Et il a bien raison, Greg Puciato, d'accorder cette confiance. Megamantra est dans la droite ligne de ses prédécesseurs, tant en termes de style que de qualité. Le désormais quatuor nous sert de nouveau un metal indus très typé Godflesh en première approche, avec des guitares massives et riffées, un soin extrême porté sur les textures sonores et une efficacité absoluement dingue. Dès le premier riff de "Endless", c'est imparable, votre corps se secoue tout seul, que vous le vouliez ou non. On est happé par les guitares mais bientôt on s'aperçoit que les machines stridentes et saturées qui habillent l'ensemble offrent ce supplément d'âme qui fait d'un bon morceau un pur bijou. L'ensemble de l'album est hargneux, agressif, méchant, mais jamais véritablement difficile à aborder, il y a à nouveau cette immédiateté dans la musique Black Magnet, un caractère que nombre de groupes perdent avant même leur troisième album. Ils étaient déjà mentionnés dans mes chroniques précédentes mais il est évident que Nine Inch Nails et Manson font partie des influences, en témoigne tout un tas d'arrangements que l'on trouve un peu partout dans les titres.

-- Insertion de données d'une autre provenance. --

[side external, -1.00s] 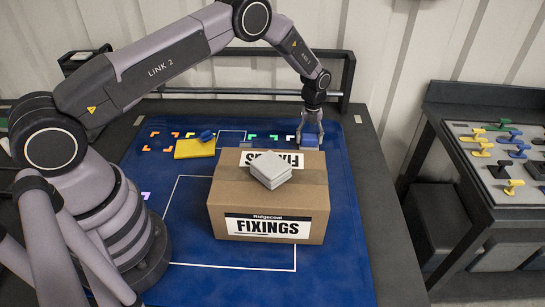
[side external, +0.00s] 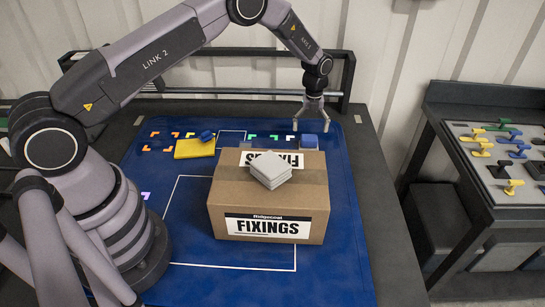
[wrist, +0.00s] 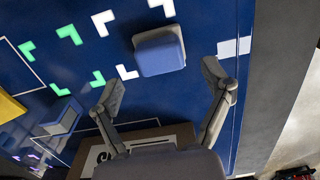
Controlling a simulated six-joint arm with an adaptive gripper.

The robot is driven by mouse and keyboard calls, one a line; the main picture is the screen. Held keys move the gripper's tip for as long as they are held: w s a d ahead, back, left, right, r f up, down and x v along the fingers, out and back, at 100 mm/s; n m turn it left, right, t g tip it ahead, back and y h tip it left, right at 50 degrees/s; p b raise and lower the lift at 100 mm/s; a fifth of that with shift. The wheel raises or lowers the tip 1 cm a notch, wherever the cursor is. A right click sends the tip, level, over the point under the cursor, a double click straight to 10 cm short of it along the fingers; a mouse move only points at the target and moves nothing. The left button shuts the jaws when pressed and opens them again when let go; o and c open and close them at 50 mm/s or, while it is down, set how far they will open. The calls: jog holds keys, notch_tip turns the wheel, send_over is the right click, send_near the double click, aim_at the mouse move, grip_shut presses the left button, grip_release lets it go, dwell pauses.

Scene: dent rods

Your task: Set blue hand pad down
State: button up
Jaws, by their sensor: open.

Et puis il y a, là encore comme pour les sorties antérieures, un travail de dingue sur le son. La batterie est pariculièrement travaillée, avec par exemple ce kick ultra sourd et profond qui entame "Spitting Glass" (un titre où la patte d'un Rob Zombie survénère se glisse volontiers) et donne l'impression de se retrouver dans un club berlinois matraqué par de la techno brutasse. Plus généralement, chaque effet, chaque arrangement, chaque grésillement et chaque bidouillage électronique semblent avoir été minutieusement modelés de sorte à trouver sa forme la plus parfaite, son effet le plus impactant. Black Magnet a de nouveau choisi un format d'album court et direct (9 titres pour 25 minutes) avec pour résultat que c'est le genre d'album qu'on peut s'enfiler deux fois par jour sans indigestion.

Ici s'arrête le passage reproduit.